:: The problem ::
All lines from the one with "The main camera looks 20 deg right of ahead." through the one with "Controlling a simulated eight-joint", and only those, are to be reproduced exactly, both ends included.

:: Information shown ::
## begin

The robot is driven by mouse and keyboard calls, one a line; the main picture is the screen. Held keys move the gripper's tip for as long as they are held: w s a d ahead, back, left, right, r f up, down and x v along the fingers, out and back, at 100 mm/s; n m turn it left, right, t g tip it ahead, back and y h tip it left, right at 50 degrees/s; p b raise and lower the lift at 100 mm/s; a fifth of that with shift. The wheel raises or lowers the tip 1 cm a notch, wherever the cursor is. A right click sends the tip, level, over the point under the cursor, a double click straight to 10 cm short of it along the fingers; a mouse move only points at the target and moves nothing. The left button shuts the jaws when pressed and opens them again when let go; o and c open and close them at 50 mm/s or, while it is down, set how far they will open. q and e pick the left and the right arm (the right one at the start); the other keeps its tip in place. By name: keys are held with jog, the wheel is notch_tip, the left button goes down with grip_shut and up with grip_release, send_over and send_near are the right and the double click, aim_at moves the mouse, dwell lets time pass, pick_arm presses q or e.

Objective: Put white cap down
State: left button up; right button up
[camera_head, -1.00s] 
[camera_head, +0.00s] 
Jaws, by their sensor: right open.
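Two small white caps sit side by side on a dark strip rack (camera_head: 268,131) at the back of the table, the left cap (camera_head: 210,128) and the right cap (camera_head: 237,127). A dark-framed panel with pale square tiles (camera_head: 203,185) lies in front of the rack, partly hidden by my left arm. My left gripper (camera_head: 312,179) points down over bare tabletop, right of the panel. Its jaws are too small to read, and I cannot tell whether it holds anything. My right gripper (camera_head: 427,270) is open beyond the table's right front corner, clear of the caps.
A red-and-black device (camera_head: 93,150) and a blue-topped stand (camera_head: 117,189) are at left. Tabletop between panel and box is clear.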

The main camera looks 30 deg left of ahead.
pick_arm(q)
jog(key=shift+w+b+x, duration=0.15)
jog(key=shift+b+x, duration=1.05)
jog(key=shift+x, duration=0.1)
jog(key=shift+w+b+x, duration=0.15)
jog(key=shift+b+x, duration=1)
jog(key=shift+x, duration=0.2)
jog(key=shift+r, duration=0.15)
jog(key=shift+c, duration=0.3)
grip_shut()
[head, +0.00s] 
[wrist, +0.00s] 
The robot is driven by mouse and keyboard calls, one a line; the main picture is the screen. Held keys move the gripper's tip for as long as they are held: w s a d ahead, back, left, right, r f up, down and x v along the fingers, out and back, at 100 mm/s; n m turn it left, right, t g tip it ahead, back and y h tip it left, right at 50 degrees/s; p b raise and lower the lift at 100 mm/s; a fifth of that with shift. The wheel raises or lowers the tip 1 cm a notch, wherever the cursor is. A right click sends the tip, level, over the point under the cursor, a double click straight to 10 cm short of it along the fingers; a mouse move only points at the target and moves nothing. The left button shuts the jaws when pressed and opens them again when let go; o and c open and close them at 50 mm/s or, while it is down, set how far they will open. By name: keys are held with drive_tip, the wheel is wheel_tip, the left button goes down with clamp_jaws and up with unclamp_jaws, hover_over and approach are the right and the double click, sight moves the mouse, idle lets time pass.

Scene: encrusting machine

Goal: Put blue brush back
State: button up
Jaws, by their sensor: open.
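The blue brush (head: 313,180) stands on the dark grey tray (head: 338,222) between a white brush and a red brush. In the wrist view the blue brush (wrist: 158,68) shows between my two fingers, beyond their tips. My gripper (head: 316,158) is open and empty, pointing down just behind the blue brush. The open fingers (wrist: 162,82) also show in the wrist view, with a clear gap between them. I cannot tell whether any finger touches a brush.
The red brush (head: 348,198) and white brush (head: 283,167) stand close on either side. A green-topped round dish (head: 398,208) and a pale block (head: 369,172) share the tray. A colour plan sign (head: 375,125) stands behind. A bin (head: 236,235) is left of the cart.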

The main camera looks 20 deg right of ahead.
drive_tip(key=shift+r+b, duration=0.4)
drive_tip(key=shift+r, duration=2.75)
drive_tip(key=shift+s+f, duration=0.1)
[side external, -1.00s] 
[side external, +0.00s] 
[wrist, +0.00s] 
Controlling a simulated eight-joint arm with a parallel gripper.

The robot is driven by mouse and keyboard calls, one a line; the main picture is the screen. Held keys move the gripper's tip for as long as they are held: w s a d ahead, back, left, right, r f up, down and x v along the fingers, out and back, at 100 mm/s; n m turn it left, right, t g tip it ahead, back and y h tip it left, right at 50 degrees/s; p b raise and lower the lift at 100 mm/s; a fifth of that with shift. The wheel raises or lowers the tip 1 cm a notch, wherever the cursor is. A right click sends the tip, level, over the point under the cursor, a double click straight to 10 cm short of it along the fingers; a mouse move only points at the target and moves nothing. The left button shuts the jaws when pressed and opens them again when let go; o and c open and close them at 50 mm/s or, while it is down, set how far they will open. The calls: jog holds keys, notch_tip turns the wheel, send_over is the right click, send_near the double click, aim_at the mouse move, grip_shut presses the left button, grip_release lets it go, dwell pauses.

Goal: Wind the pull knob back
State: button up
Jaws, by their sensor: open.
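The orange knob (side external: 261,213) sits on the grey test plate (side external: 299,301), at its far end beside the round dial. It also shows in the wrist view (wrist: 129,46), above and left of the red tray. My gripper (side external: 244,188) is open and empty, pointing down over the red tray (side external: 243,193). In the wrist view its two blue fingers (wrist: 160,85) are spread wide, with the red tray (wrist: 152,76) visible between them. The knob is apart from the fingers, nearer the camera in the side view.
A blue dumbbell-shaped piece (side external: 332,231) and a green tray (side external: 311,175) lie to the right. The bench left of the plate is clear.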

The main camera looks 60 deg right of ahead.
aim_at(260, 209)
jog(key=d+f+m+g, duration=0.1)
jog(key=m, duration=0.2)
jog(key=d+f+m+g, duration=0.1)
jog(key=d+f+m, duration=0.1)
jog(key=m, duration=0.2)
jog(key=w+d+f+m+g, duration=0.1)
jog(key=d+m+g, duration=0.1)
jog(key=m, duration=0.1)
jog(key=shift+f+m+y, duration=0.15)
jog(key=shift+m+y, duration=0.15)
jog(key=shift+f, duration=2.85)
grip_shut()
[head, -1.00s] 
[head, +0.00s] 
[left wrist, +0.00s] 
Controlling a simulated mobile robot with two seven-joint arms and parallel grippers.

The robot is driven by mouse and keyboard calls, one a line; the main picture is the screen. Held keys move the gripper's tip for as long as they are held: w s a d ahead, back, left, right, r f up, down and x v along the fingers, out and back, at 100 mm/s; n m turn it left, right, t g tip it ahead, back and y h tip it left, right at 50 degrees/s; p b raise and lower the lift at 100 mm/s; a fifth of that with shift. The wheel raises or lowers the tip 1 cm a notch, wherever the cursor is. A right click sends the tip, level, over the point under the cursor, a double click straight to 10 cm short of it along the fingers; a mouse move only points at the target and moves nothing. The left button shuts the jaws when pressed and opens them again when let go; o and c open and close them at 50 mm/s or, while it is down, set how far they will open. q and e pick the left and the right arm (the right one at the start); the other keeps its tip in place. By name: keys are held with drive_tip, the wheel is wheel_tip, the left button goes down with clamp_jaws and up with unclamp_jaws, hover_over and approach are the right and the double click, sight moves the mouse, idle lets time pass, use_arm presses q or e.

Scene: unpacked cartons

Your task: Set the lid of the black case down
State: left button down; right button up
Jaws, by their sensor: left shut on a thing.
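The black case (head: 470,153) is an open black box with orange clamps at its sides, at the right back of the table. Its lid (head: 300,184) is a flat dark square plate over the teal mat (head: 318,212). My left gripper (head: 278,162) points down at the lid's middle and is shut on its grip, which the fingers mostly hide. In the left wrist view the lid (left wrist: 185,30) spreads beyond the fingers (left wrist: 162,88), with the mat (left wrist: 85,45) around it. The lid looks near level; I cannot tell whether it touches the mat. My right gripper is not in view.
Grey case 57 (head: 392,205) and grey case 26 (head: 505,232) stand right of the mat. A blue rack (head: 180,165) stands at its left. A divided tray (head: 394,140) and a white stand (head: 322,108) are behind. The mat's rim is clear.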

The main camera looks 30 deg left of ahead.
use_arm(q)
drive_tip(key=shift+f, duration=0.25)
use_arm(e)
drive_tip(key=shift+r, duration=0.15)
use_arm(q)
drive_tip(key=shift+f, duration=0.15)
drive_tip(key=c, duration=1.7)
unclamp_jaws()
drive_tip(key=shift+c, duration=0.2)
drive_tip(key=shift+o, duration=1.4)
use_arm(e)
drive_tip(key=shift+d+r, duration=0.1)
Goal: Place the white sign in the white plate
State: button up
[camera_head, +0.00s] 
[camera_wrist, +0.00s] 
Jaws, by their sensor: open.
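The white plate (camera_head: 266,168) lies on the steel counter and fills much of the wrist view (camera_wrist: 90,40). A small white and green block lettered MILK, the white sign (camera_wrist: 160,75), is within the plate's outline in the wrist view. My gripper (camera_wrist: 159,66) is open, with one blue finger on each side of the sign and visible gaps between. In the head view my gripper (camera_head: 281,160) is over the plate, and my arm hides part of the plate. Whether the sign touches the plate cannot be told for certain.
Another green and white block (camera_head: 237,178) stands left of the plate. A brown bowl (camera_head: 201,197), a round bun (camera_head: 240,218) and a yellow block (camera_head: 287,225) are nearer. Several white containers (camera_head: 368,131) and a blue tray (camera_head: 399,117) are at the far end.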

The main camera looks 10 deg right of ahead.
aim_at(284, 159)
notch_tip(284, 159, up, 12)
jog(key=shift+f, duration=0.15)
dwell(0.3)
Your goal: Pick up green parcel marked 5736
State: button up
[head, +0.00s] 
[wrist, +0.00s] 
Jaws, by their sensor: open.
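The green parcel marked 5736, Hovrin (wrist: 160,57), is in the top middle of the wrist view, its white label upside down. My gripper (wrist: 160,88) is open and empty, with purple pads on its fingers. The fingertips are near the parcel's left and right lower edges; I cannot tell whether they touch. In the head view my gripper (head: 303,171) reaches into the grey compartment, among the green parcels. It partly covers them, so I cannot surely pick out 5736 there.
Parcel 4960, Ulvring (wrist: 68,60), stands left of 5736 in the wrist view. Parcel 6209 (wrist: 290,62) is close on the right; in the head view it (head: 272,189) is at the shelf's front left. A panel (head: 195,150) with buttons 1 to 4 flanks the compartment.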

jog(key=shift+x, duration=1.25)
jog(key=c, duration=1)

## end

:: Written response ::
The main camera looks 20 deg right of ahead.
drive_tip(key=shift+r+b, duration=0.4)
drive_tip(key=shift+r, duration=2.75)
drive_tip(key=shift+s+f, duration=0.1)
[side external, -1.00s] 
[side external, +0.00s] 
[wrist, +0.00s] 
Controlling a simulated eight-joint arm with a parallel gripper.

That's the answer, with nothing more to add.